_Directions_
Reproduce all of the data word for word.
#### Stored data
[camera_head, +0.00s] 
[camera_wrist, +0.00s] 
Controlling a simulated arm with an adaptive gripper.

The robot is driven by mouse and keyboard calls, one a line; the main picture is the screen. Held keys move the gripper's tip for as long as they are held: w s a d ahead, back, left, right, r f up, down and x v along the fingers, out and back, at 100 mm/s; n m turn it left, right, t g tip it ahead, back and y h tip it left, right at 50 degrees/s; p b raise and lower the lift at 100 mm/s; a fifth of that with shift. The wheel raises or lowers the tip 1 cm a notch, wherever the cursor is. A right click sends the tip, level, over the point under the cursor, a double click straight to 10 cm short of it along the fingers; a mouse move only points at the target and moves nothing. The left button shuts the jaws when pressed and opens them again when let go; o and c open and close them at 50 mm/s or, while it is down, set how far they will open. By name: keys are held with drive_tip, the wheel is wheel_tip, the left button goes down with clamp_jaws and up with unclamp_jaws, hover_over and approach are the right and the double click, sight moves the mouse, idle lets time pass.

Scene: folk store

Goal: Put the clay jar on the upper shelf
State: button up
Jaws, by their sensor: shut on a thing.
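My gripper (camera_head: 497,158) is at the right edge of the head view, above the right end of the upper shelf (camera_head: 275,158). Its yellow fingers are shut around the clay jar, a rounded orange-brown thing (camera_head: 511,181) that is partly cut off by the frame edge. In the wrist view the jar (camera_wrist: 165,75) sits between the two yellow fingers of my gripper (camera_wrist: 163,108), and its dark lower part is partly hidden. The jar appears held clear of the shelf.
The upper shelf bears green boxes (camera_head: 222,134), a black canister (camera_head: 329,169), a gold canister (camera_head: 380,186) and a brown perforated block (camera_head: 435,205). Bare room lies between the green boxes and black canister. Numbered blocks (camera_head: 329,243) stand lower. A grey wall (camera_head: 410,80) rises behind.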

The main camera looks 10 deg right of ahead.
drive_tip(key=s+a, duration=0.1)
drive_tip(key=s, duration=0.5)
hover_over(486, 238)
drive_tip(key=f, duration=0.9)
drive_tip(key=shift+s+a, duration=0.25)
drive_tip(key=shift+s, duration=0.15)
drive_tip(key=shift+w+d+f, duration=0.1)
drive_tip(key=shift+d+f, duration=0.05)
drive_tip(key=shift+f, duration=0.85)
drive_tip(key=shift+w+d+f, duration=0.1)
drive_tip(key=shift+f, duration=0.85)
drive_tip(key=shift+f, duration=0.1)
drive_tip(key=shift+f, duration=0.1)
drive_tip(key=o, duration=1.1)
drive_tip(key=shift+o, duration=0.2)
########
_The output_
[camera_head, +0.00s] 
[camera_wrist, +0.00s] 
Controlling a simulated arm with an adaptive gripper.

The robot is driven by mouse and keyboard calls, one a line; the main picture is the screen. Held keys move the gripper's tip for as long as they are held: w s a d ahead, back, left, right, r f up, down and x v along the fingers, out and back, at 100 mm/s; n m turn it left, right, t g tip it ahead, back and y h tip it left, right at 50 degrees/s; p b raise and lower the lift at 100 mm/s; a fifth of that with shift. The wheel raises or lowers the tip 1 cm a notch, wherever the cursor is. A right click sends the tip, level, over the point under the cursor, a double click straight to 10 cm short of it along the fingers; a mouse move only points at the target and moves nothing. The left button shuts the jaws when pressed and opens them again when let go; o and c open and close them at 50 mm/s or, while it is down, set how far they will open. By name: keys are held with drive_tip, the wheel is wheel_tip, the left button goes down with clamp_jaws and up with unclamp_jaws, hover_over and approach are the right and the double click, sight moves the mouse, idle lets time pass.

Scene: folk store

Goal: Put the clay jar on the upper shelf
State: button up
Jaws, by their sensor: shut on a thing.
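My gripper (camera_head: 497,158) is at the right edge of the head view, above the right end of the upper shelf (camera_head: 275,158). Its yellow fingers are shut around the clay jar, a rounded orange-brown thing (camera_head: 511,181) that is partly cut off by the frame edge. In the wrist view the jar (camera_wrist: 165,75) sits between the two yellow fingers of my gripper (camera_wrist: 163,108), and its dark lower part is partly hidden. The jar appears held clear of the shelf.
The upper shelf bears green boxes (camera_head: 222,134), a black canister (camera_head: 329,169), a gold canister (camera_head: 380,186) and a brown perforated block (camera_head: 435,205). Bare room lies between the green boxes and black canister. Numbered blocks (camera_head: 329,243) stand lower. A grey wall (camera_head: 410,80) rises behind.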

The main camera looks 10 deg right of ahead.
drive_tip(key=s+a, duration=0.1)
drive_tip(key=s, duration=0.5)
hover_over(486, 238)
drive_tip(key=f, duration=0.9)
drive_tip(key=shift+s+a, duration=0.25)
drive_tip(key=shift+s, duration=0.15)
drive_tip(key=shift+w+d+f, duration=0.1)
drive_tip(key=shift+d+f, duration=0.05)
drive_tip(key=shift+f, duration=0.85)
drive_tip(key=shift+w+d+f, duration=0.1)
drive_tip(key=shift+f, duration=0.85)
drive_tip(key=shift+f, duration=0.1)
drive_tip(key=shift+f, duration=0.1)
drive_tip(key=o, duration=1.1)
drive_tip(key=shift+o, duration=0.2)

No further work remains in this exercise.